DETAILED DESCRIPTION OF THE PREFERRED EMBODIMENTS

The encoding device, or coder, CD, according to the invention, as illustrated in FIG. 2, is distinguished from that of the prior art as illustrated in FIG. 1 by the fact that the adaptive means UPD for updating the long-term dictionary LTD comprise a total correction filter FLCT connected between the output of a summator SM and the input of the dictionary LTD. The two inputs of the summator SM respectively receive the product of the long-term excitation extracted word vi times the associated long-term gain Ga, and the product of the short-term excitation extracted word cj times the associated gain Gc.

This total correction filter FLCT is a low-pass filter having in a general manner a cutoff frequency greater than a quarter of the sampling frequency and less than a half of the latter. This filter is in the example described a linear-phase finite impulse response digital filter having an order at least equal to 10. More precisely, when the sampling frequency is 16 kHz, use will preferably be made of a cutoff frequency of the order of 6 kHz and a filter of order 20, thereby producing a good compromise between the complexity of the memory and the quality of the reconstructed voice signal.

The harmonic noise is introduced by the contribution of the long-term excitation and by the repeating of samples for values of the fundamental period (pitch) which are less than the length of a speech frame, here 5 ms. This noise is also present for values of the fundamental period that are greater than the size of a frame. It is moreover tied to the adaptive gain, extracted once per speech frame. The use of a low-pass filtering of the long-term contribution is a solution for reducing the harmonic noise.

Additionally, the high-frequency noise is introduced by previous high-frequency contributions of the short-term dictionary, that are present in the adaptive dictionary. To eliminate this high frequency noise, it is possible to eliminate the high-frequency residual components of the adaptive dictionary, by using a correction filter, doing so before reupdating the dictionary.
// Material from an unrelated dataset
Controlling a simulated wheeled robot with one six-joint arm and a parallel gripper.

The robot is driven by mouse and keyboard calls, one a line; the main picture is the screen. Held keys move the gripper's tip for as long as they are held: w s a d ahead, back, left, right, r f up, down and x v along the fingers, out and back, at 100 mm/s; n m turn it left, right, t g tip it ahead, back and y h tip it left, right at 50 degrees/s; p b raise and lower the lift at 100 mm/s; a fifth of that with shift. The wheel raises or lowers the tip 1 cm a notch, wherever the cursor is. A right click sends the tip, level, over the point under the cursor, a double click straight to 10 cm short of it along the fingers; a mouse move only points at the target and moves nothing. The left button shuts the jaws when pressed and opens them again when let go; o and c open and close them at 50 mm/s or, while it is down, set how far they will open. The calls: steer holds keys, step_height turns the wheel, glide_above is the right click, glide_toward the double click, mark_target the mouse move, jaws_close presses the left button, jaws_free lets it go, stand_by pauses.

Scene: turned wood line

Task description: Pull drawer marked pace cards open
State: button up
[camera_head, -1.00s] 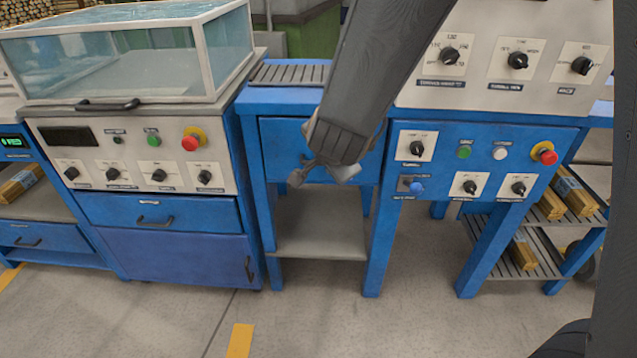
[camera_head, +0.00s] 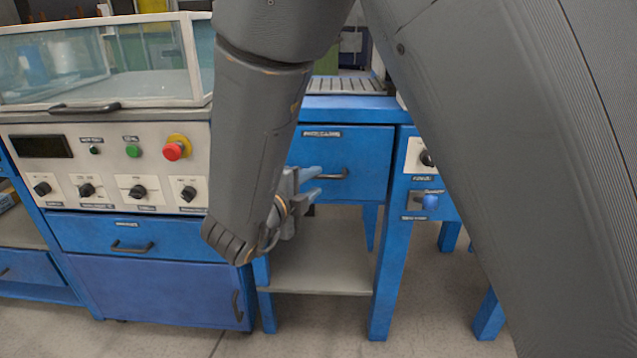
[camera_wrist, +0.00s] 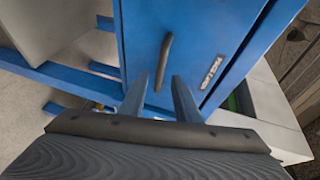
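The blue drawer (camera_head: 350,152) under the slatted top is shut, with a label strip (camera_head: 322,134) at its upper edge and a dark bar handle (camera_head: 332,174). In the wrist view the drawer front (camera_wrist: 200,30) fills the upper middle, its handle (camera_wrist: 164,60) and label (camera_wrist: 212,72) turned on their sides. The label's words are too blurred to be sure of. My gripper (camera_head: 318,180) is in front of the handle, partly hidden by my own wrist. In the wrist view my gripper (camera_wrist: 160,85) has its two fingers apart, with the handle just beyond their tips and nothing held.
At left stands a cabinet with a control panel (camera_head: 110,165), another drawer (camera_head: 140,236) and a glazed hood (camera_head: 100,60). A grey shelf (camera_head: 320,265) lies below the drawer. A blue knob (camera_head: 430,202) sits on the panel at right.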

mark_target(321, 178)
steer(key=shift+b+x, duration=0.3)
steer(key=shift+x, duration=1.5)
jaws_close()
The total correction filter according to the invention therefore carries out the dual function of harmonic correction and of high frequency correction. This allows an improvement in quality during the voiced speech frames. Furthermore, the placement of this filter, that is to say at the input of the adaptive dictionary, makes it possible to take into account the filtering during the minimization of the error performed when choosing the adaptive excitation of the next speech frame.
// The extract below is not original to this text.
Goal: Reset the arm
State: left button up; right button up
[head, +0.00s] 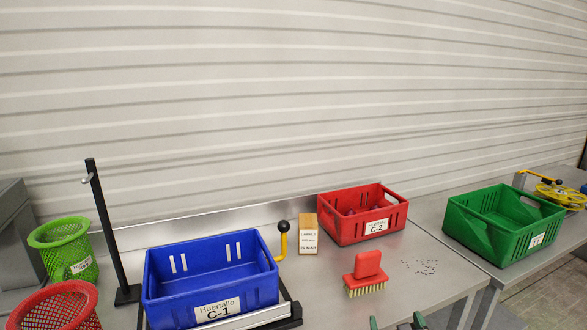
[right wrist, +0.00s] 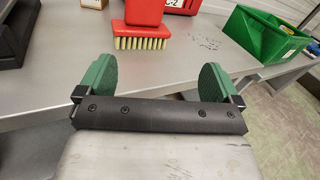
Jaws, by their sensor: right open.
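My right gripper (head: 397,323) shows at the bottom edge of the head view, only its green fingertips in sight. In the right wrist view my right gripper (right wrist: 158,82) is open, its two green fingers wide apart with nothing between them. It is in front of the table's front edge. A red-handled brush (head: 367,273) stands on the table just beyond it, bristles down. The brush also shows in the right wrist view (right wrist: 143,30), beyond the fingers and apart from them. My left gripper is not in view.
A blue crate (head: 212,282) stands in front of a yellow-handled lever (head: 282,240) and a small labelled box (head: 309,235). A red crate (head: 362,214) and a green crate (head: 504,224) are farther right. Mesh baskets (head: 63,249) and a black post (head: 102,230) stand left. Small dark bits (head: 420,266) lie right of the brush.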

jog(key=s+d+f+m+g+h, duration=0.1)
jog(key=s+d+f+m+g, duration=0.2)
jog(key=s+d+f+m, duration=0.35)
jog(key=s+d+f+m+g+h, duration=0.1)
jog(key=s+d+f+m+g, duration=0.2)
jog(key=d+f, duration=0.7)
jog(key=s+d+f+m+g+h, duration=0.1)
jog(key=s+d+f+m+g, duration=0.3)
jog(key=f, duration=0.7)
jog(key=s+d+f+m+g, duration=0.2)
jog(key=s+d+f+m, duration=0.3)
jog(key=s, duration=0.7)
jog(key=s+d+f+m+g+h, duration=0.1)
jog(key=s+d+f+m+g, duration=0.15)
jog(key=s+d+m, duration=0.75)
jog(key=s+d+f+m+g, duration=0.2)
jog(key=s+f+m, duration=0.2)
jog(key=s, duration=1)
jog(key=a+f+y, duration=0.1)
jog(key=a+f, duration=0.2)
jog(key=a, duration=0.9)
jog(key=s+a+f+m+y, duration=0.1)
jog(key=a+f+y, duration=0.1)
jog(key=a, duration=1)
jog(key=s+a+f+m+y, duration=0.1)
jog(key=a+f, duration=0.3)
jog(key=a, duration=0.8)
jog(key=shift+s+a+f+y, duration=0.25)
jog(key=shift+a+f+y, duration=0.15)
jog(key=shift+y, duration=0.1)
In the embodiment illustrated in FIG. 3, the coder CD furthermore comprises second updating means UPD2 able to perform an updating of the state of the linear prediction filter PF and of the state of the perceptual weighting filter PWF with the short-term excitation word cj filtered by a filter that has been represented here diagrammatically by a gain Gc′. This filter may be of order 0 and its gain Gc′ is less than the gain Gc. As a variant, this filter may have finite impulse response and be of order greater than or equal to 1, with in particular a finite impulse response filter of order 1. The coefficients of this filter of order 1 depend on the value of the long-term gain Ga, in such a way as to weaken the contribution of the short-term excitation when the gain of the long-term excitation Ga is greater than a predetermined threshold, for example equal to 0.8.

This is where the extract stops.